It's true that cake does taste better when it's not so hot, well I think so, but on the other hand I've never let the weather stop me from eating a slice (or two) however actually baking it is another story.
Pardon the pun but it's baking hot and turning on the oven in such ghastly heat isn't really something I look forward to but with this recipe the oven isn't on for too long. Phew!
For a truly quick summer bake I've gone for soft, gooey, chocolate rich brownies, the perfect accompaniment to our previous recipe for chocolate ice cream!
The magic with brownies is that the whole process is super quick - actually they taste better a little bit undercooked- and the ingredients are super quick to measure up, put together and slap in a tray! That's pretty much it and as long as you are organised -yes having ingredients at hand does help- and you follow this recipe then you'll be in and out of the kitchen in about 10 minutes.
I say whip it, whip it real good! Thank you Devo... but yes a good old MIX will do! |
Pour into a pre lined baking tray... |
Yummy dark and rich and ready to be baked! |
After 30 minutes... hey presto! Cooled and ready to cut... |
Dense, moist and very rich! I would remove them a bit earlier next time... |
Because we love to post "healthier" versions too we're baking a gluten free version... and because I accidentally ordered a huge bag of fine corn meal (slightly coarser then corn flour) in my weekly shop I've been looking forward to trying some recipes which use alternatives to wheat flour. So a great treat for wheat intolerant greedy guts (like me) and/or suitable for ceolics as it's gluten free!

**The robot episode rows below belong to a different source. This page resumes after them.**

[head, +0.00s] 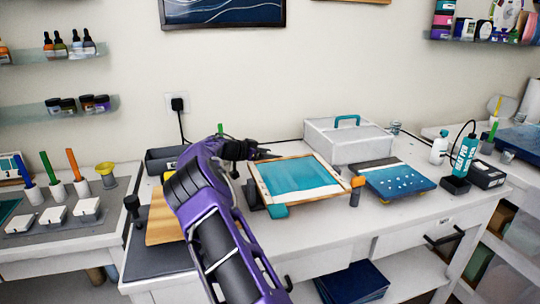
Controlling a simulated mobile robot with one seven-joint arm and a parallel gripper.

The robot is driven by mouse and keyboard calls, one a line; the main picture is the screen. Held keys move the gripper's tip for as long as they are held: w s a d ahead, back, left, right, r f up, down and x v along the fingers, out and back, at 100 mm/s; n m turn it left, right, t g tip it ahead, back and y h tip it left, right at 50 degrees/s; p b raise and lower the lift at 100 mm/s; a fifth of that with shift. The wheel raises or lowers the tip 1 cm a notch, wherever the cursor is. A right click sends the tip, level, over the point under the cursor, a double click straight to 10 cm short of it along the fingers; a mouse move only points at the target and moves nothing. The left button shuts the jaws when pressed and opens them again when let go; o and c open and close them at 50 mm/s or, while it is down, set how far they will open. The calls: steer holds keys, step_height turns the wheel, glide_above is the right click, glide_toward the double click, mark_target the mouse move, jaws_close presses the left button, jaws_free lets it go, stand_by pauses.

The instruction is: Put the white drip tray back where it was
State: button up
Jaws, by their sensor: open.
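My gripper (266,154) is black, at the end of my purple and black arm. It is over the bench, just behind the left back corner of a teal panel with a wooden frame (322,196). It is open, and I see nothing between its fingers. I cannot make out a white drip tray for certain. The panel is slightly tilted and raised, and what lies under it is mostly hidden. A white box with a teal handle (345,146) stands behind the panel, apart from my gripper.
A blue panel with white dots (398,181) lies right of the framed one. An orange-capped bottle (357,190) stands between them. A wooden board (163,227) is partly behind my arm. A teal bottle (464,155) stands at the right. The white front strip of the bench is largely clear.

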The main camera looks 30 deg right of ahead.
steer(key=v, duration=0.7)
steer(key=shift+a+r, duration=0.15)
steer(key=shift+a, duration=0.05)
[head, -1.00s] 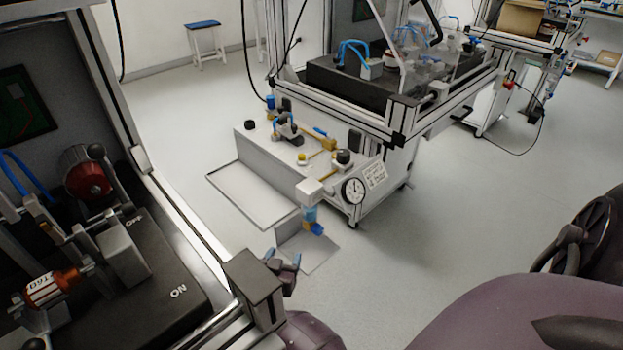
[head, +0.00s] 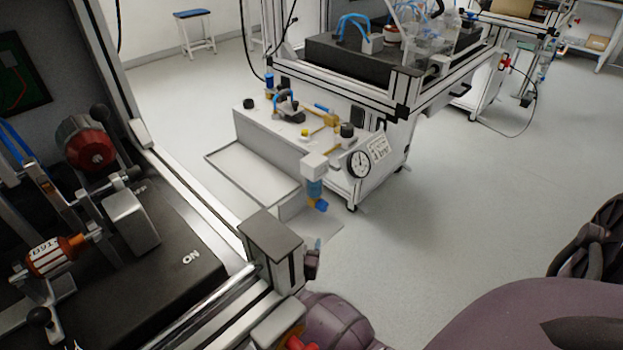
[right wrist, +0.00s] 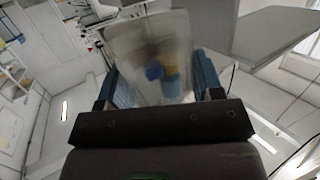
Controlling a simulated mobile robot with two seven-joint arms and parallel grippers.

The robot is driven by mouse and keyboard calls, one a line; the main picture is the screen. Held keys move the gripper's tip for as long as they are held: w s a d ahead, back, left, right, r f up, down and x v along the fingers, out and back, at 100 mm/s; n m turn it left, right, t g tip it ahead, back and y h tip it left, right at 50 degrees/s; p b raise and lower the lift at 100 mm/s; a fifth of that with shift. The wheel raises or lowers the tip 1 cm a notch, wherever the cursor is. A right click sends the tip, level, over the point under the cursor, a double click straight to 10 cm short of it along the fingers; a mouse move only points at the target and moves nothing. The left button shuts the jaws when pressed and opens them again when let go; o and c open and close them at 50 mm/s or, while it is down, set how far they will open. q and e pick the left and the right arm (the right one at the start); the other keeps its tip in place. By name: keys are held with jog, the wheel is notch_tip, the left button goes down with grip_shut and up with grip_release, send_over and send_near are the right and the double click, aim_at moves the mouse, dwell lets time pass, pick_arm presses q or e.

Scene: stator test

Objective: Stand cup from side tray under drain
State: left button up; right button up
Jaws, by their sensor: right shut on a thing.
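In the right wrist view my right gripper (right wrist: 157,82) is shut on a clear, see-through cup (right wrist: 140,38), with a blue-edged finger on each side of it. The drain's blue and orange parts show blurred through the cup wall. In the head view the drain (head: 317,190) hangs at the front corner of the white unit, with a blue tip at its lower end. My right gripper (head: 314,258) shows small there, nearer to me and below the drain, partly hidden by a grey post. The side tray (head: 238,178) looks empty. My left gripper is not in view.
A pressure gauge (head: 358,164) sits right of the drain. A low white plate (head: 325,228) lies below the drain. A black bench (head: 190,258) with a metal frame fills the left foreground. Open floor (head: 450,220) lies to the right.

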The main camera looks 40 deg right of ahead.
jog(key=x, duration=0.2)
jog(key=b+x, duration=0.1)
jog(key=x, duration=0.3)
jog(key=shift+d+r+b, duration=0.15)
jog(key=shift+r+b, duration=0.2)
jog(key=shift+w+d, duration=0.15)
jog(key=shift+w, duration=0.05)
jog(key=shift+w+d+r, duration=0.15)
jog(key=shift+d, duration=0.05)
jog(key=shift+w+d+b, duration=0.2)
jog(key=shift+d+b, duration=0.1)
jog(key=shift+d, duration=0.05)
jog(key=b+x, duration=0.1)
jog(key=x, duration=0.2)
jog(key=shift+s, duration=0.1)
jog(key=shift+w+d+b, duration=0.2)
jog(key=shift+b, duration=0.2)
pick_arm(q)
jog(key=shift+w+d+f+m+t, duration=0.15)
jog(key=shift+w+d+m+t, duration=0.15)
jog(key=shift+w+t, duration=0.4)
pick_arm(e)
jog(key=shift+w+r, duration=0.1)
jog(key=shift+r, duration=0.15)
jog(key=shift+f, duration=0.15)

I've gone for a straight up neat brownie mix but you can definitely experimenting with additional ingredients like dried cherries, almonds, pistachios and any other stuff you like. For example I quite like adding fresh blueberries and chopped Brazil and Hazel nuts for a cake version of a Fruit & Nut bar!
So here's what you need:
- 80 grams of softened unsalted butter
- 1/2 cup fine corn meal
- 1/4 almond flour/almond meal meal
- 1/4 cup baking cocoa
- half a teaspoon cinnamon (optional)
- half teaspoon salt
- 200 grams of dark chocolate (either in chips or broken in smaller chunks)
- 1/2 cup sugar (I used half caster, half brown sugar for a deeper caramel taste)
- 1 teaspoon vanilla
- 3 eggs
- Preheat oven to gas mark 6. Line an 8 inch pan with parchment paper and set aside.
- In a bowl sift together the corn meal, the almond flour, cocoa, cinnamon if using, and salt. Set aside.
- In a microwavable bowl combine butter and the chocolate chunks.
- Melt in microwave stirring every 30 seconds until melted and mix well. You should have a smooth, thick mixture. Leave to cool slightly.
- Beat the eggs.
- Stir in the sugar, vanilla, and beaten eggs into the melted chocolate mixture.
- Add the corn meal & cocoa mix into the melted chocolate mixture and stir until well combined.
- Pour batter into prepared pan and bake for 25-30 minutes.
- Remove from oven and let cool completely. *You can refrigerate before actually cutting them as they'll be much neater though you can remove from the tin and leave to cool slightly and cut while still warm.